While Guatemala saw a significant drop in homicides in the first seven months of 2012 compared to the previous year, the country continues to face a serious problem of violence and insecurity.
Guatemala’s national forensic institute, INACIF, registered 3,410 homicides between January and July of this year. This statistic is down 7.7 percent from the same period in 2011, when there were 3,695 murders, reports EFE.
Seventy-seven percent of these crimes were committed with firearms, which is the same percentage as the previous year.
InSight Crime Analysis
In May, President Otto Perez announced that the country had seen an 18 percent drop in homicides in the first four months of this year compared to the same period in 2011. However, as InSight Crime pointed out, official police statistics put the drop closer to 2 percent.

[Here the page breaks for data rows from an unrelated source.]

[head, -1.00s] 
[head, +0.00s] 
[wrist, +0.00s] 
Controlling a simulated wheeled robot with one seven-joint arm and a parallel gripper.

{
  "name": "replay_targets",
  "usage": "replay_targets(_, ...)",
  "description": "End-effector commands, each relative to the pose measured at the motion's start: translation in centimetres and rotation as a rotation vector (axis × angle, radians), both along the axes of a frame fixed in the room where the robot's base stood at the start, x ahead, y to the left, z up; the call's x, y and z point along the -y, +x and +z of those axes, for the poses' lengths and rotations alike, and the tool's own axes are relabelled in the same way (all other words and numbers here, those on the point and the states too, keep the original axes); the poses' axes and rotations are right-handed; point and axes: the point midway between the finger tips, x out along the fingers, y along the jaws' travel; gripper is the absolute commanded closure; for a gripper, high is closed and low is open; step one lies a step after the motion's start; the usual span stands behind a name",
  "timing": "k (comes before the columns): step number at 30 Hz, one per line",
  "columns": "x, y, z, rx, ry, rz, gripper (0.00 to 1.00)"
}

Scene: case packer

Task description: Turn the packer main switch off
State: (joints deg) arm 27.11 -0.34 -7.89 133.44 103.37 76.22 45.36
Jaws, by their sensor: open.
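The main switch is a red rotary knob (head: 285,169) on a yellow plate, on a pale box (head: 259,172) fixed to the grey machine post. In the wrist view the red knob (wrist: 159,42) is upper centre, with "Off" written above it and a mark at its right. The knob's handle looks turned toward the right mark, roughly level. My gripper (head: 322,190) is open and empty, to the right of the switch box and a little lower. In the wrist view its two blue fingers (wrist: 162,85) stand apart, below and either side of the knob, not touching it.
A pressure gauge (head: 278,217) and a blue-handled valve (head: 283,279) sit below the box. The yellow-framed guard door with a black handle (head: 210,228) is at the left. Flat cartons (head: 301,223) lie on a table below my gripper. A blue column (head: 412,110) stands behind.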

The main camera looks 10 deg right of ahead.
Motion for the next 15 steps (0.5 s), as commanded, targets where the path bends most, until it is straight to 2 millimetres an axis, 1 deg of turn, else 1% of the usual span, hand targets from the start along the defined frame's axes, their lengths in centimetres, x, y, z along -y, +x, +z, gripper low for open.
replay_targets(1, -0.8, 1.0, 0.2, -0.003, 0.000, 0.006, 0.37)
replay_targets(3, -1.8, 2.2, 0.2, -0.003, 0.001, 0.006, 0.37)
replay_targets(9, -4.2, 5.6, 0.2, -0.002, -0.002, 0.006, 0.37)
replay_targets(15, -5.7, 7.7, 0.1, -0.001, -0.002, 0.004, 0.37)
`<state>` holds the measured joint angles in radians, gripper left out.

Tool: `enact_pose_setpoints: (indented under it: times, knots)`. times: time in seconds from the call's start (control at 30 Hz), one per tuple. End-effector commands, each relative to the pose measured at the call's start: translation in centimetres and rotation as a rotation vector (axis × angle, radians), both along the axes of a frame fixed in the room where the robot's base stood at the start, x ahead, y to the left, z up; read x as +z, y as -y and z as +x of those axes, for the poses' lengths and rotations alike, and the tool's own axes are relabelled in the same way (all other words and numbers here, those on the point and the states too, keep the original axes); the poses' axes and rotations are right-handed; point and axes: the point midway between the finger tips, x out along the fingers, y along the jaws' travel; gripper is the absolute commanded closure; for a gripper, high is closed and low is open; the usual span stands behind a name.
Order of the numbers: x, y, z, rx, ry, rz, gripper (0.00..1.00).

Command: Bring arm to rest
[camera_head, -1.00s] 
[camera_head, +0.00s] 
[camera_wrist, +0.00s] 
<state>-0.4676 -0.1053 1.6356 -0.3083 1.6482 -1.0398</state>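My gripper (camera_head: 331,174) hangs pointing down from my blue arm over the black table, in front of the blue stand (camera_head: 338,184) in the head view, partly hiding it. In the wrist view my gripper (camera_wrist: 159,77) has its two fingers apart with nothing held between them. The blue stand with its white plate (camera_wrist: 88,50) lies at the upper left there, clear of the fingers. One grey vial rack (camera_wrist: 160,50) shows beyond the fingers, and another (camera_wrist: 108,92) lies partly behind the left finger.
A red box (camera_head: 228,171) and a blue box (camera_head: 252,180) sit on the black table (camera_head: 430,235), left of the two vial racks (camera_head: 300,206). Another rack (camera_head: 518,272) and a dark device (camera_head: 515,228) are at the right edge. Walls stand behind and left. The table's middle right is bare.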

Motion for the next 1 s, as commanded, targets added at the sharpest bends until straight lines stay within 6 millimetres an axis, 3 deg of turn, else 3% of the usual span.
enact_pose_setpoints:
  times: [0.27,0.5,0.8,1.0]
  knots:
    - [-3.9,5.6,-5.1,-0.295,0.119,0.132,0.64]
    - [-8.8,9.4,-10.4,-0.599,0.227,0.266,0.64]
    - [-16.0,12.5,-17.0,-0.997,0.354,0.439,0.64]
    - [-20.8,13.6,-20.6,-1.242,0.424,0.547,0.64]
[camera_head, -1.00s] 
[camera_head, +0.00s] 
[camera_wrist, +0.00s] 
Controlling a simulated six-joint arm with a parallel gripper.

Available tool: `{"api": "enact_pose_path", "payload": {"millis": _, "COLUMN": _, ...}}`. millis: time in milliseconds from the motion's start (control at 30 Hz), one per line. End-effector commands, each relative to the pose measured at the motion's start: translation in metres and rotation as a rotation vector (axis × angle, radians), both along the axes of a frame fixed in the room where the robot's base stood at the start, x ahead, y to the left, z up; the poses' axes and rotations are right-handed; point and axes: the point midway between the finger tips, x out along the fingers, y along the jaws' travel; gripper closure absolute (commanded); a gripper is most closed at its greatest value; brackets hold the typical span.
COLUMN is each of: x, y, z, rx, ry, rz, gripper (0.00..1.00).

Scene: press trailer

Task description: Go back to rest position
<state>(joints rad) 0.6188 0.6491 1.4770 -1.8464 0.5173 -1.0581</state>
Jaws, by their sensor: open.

Although Perez’s statistics may have been exaggerated, official reports do suggest that the homicide rate in Guatemala has been inching down over the past several years. Carlos Menocal, interior minister under former President Alvaro Colom, asserted in January that homicide rates fell by nearly eight per 100,000 inhabitants between 2008 and 2011, a claim that has been corroborated by both the National Police and crime analyst Carlos Mendoza.
This does not, however, mean that Guatemala is “winning” the war against criminal gangs. Its proximity to Mexico and role in the routes used by traffickers to move narcotics between South and North America mean that the country continues to be important to organized crime. Despite Perez’s promise to deal with drug trafficking with an “iron fist,” Mexican drug gangs like the Zetas continue to thrive in Guatemala.